Collected data =>

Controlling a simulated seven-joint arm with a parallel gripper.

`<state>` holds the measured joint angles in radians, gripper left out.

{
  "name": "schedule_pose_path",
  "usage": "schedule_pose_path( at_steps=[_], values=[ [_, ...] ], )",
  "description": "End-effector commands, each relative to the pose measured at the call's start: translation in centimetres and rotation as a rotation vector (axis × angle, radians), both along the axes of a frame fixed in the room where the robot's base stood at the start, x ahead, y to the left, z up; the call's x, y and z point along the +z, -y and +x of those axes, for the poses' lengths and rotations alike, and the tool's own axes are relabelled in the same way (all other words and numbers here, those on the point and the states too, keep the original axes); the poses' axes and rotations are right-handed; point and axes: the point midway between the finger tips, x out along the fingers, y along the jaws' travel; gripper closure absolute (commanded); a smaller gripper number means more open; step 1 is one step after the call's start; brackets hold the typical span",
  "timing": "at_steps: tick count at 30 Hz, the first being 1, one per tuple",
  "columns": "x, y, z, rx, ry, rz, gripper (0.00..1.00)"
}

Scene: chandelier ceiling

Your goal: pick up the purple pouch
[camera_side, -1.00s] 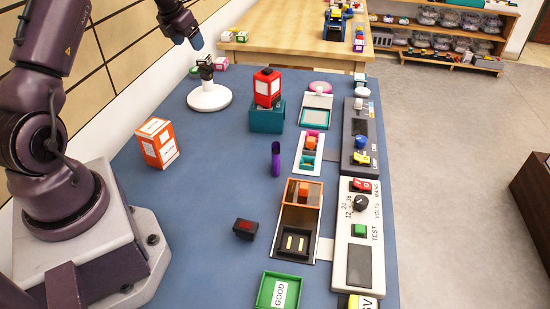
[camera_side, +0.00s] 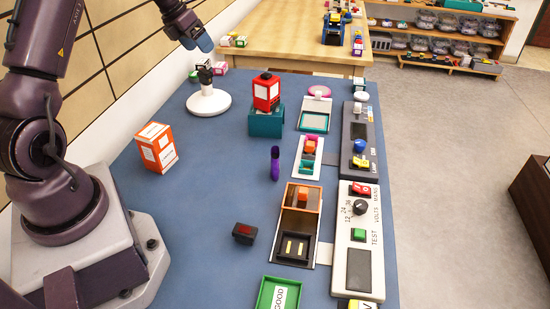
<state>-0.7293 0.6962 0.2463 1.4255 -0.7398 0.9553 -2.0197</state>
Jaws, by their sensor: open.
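A slim purple object (camera_side: 275,166), the only thing here that fits the purple pouch, stands upright on the blue table (camera_side: 215,185), left of the small white tray. Its top end is darker. My gripper (camera_side: 201,46) is high at the upper left, above the far end of the table and well apart from the purple object. Its bluish fingertip shows, but the gap between the fingers is hard to see at this angle. Nothing shows in it.
An orange-and-white box (camera_side: 156,148) stands left. A red lantern-like item (camera_side: 266,93) sits on a teal block (camera_side: 266,122) behind the purple object. A small black box (camera_side: 244,233) and a green tray (camera_side: 265,294) are nearer. Panels line the right side. The table's middle is clear.

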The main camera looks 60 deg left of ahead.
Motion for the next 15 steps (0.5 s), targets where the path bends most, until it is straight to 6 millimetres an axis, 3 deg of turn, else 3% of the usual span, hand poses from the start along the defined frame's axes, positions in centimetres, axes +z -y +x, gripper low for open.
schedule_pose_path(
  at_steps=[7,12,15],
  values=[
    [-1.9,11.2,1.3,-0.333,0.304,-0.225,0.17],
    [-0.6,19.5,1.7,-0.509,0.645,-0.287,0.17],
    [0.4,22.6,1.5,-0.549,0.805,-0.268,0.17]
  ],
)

Exercise task => Write down again the exact lines running from the beginning of the data to the line containing "values=[ [_, ...]", with both ends included.

Exercise output =>
Controlling a simulated seven-joint arm with a parallel gripper.

`<state>` holds the measured joint angles in radians, gripper left out.

{
  "name": "schedule_pose_path",
  "usage": "schedule_pose_path( at_steps=[_], values=[ [_, ...] ], )",

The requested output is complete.